Одесская «Суть времени» поручила мне производить видеофиксацию всех политических событий, которые происходили в Одессе. А происходили они, в основном, каждую субботу-воскресенье. Были акции, которые устраивали «правосеки» или еще кто-то, и необходимо было вести видеофиксацию, чтобы иметь представление о них...
Нами была проведена работа по изучению того, как организовывают стрим. Стрим — это прямая онлайн-видеотрансляция с места событий. Она позволяет людям, которые патриотически настроены, но пока еще спят, так сказать, находятся на диванах, узнать, что происходит в их городе, как бы выйти на улицу.
Есть определенное отличие стрима от съемки видеокамерой. Так как стрим предназначен для прямого освещения событий, тут есть определенные законы жанра. Либо вы организуете стрим с помощью смартфона, имея при себе онлайн точку доступа, Wi-Fi точку доступа. Либо вы организуете какую-то интернет-площадку, на которой собираете все стрим-каналы. И интересующиеся люди могут видеть в онлайн-режиме, что происходит в тот или иной момент времени сопротивления на Украине. Либо, если у вас своей площадки нет, можно попытаться попасть на площадку родственных организаций.
Когда я организовал стрим-трансляцию в Одессе 2 мая, число он-лайн зрителей превысило 70 000. Стрим как жанр имеет определенную особенность. Для того, чтобы тебя смотрело как можно большее число людей, ты (оператор) должен комментировать события. Потому что зрители хотят понимать, что, собственно, происходит. Интервью, снятое на видеокамеру, имеет отложенный эффект по времени. То есть оно чаще всего монтируется, определенные лица ретушируются... Оно имеет несколько иное применение.
Среди ярких моментов, которые мне удалось запечатлеть до событий 2 мая, — поднятие российского флага над зданием Одесской облгосадминистрации. Могу сказать, что люди, когда видели поднятие флага, реагировали более чем положительно. Некоторые плакали. Людей как бы панцирем покрыло из-за этих событий — путча и всего прочего. А поднятие российского влага вдруг что-то прорвало — у людей была очень яркая эмоциональная реакция.
Из ярких моментов, которые мне довелось зафиксировать именно 2 мая, могу назвать появление снайперов на Греческой — это мало где показывается. Для того, чтобы снять подобные вещи, необходимо войти в стан врага и вести съемку изнутри.
Так получилось, что я выбрался из котла. На Греческой были зажаты силы куликовцев. Я вышел с целью посмотреть, где находятся основные силы «правосеков», и дать людям, где есть, коридоры для выхода.
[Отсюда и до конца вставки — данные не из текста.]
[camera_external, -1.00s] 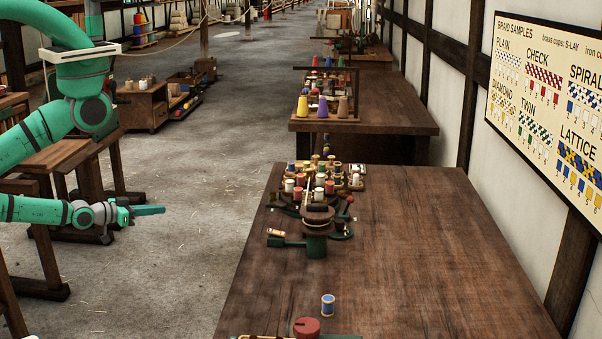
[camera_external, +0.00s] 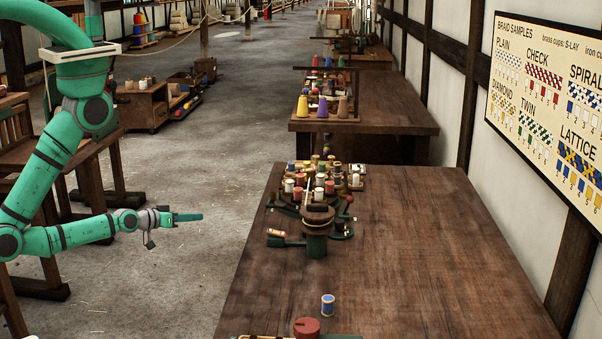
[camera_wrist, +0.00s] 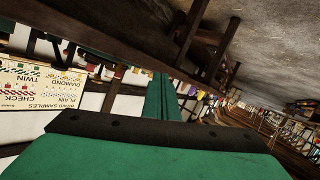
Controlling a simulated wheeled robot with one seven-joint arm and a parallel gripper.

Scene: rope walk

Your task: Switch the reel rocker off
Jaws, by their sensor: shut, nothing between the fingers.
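My gripper (camera_external: 190,217), with green fingers, is shut and empty. In the outside view it hangs over the floor gap left of the workbench, short of the bench edge. In the wrist view its closed fingers (camera_wrist: 162,97) point toward the benches, and the picture is upside down. The braiding machine (camera_external: 316,222) stands on the bench, to the right of my gripper and apart from it. A green arm (camera_external: 284,242) sticks out from its left side. I cannot make out a reel rocker for certain, or its position, in either view.
The near workbench (camera_external: 400,260) has a broad clear right side. A blue spool (camera_external: 328,305) stands near its front, behind a red knob (camera_external: 307,327) at the bottom edge. Several spools (camera_external: 320,181) crowd the machine. A sample board (camera_external: 550,110) hangs on the right wall.
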Чтобы понять, где эти коридоры находятся, нужно было обойти всё, посмотреть, какова диспозиция. Совершая этот обход, я случайно наткнулся на людей, которые шли с винтовками. Я не специалист и не могу с уверенностью сказать, какие это винтовки — оптические или штурмовые. Вел их какой-то депутат...
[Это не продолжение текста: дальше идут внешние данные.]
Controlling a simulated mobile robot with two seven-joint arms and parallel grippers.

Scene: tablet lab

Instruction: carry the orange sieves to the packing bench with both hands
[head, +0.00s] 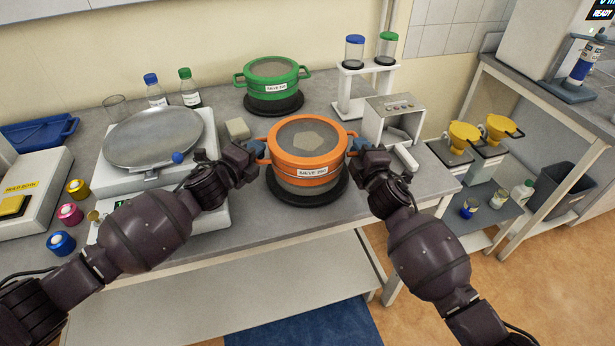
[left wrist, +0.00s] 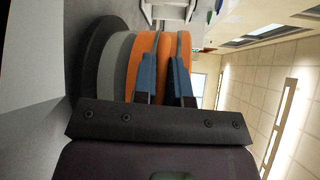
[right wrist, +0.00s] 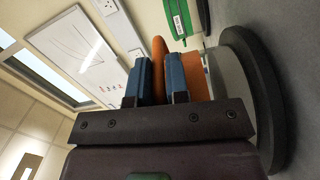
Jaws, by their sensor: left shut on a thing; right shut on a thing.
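The orange sieves (head: 308,163), labelled SIEVE 250, sit on a round black base (head: 306,196) near the front edge of the bench. Grey material lies inside the top sieve. My left gripper (head: 258,149) is shut on the sieves' left side handle; its blue fingers show against the orange in the left wrist view (left wrist: 168,78). My right gripper (head: 357,147) is shut on the right side handle, also seen in the right wrist view (right wrist: 160,80). The handles are mostly hidden by the fingers. I cannot make out a clear gap between sieves and base.
A green sieve (head: 272,80) on a black base stands behind. A balance with a round pan (head: 153,137) is to the left. A small grey device (head: 394,116) stands close on the right. A side bench (head: 545,85) and yellow funnels (head: 463,135) are further right.
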Среди интересных кадров, которые мне удалось снять, — интервью с выжившими 2 мая. Я сейчас с удивлением иногда обнаруживаю часть своих видео на каких-то неожиданных ресурсах. Например, какие-то энтузиасты в Америке сняли фильм по одесским событиям 2 мая и использовали в нем съемки очевидцев, включая и то, что удалось снять мне. Чтобы взять эти интервью, я сразу пробежался по больницам. Туда, конечно, не всегда можно было легко зайти. И не все хотели говорить на видеокамеру. Но, к чести людей выживших, многие не боялись показать свое лицо и открыто выразить свое мнение.
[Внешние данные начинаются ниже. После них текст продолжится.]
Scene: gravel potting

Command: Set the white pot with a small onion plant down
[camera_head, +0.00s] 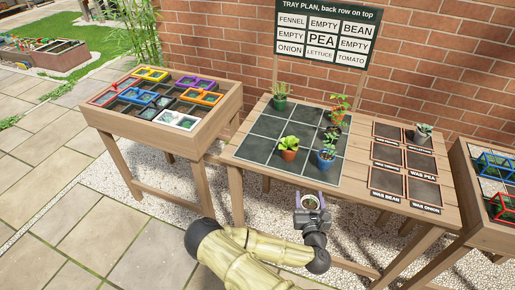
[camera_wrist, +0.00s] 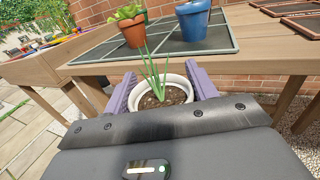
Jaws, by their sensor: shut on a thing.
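My gripper (camera_head: 312,204) is shut on the white pot (camera_wrist: 176,89) with a small onion plant, its fingers on either side of the pot. The thin green onion leaves (camera_wrist: 154,70) stand up from dark soil. The pot is in the air just off the table's front edge, below the tray. The dark gridded tray (camera_head: 256,152) lies on the wooden table; its front left square is bare. The sign (camera_head: 323,33) gives onion at front left, with lettuce and tomato beside it.
On the tray stand a terracotta pot (camera_head: 288,154), a blue pot (camera_head: 325,165), a green pot (camera_head: 279,104) and another pot (camera_head: 338,119) at back right. Labelled dark squares (camera_head: 387,180) lie to the right, with a small potted plant (camera_head: 422,134) on one. A raised crate table (camera_head: 160,106) stands left.

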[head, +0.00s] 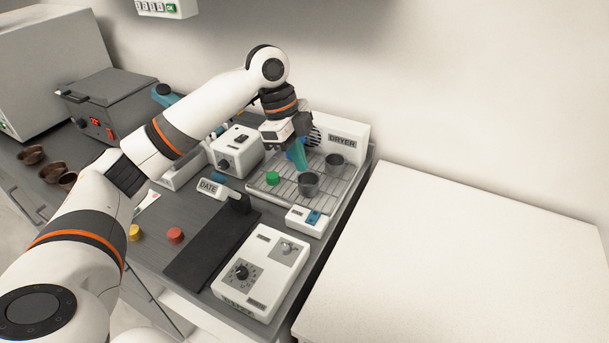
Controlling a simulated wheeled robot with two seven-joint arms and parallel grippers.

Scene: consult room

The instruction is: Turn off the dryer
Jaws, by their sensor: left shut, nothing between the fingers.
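The dryer (354,142) is a white unit with a DRYER label and a dark round grille, at the back of the counter. A wire rack (262,188) in front of it holds two grey metal cups (308,184) and a green cap (272,178). A small white box with a blue rocker (314,217) sits at the rack's front right corner; its setting is too small to read. My left gripper (297,158) has teal fingers, shut and empty, pointing down above the rack in front of the dryer. It partly hides the grille. My right gripper is out of view.
A white control box with a knob (240,272) stands at the counter's front. A white box with a dial (236,149) is left of the rack. A DATE stamp (210,188), black mat (207,250) and red button (175,235) lie nearby. A bare white table (460,260) is right.
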Если говорить о событиях 2 мая в целом, получается, что с помощью стрима удалось зафиксировать самое начало и развитие событий, которые происходили на Греческой. Зафиксировано, как активисты Куликова поля стоят возле памятника защитникам правопорядка, как со стороны «Правого сектора» к ним приблизился человек, который разрядил обойму в стоящих людей. А потом скрылся — там неподалеку есть детский дворик, вот он туда и побежал. Его заметили, хотели догнать. Но внутри дворика был «Правый сектор» с оружием, со щитами. Доступ во дворик был прегражден изнутри милицией, и рядом стояла машина ОБСЕ. То есть многие тогда поняли, что ОБСЕ «правосеков» как бы покрывает, защищает. Во всяком случае такое создалось впечатление. ОБСЕ стояла во дворе вместе с карателями. И это было мною зафиксировано.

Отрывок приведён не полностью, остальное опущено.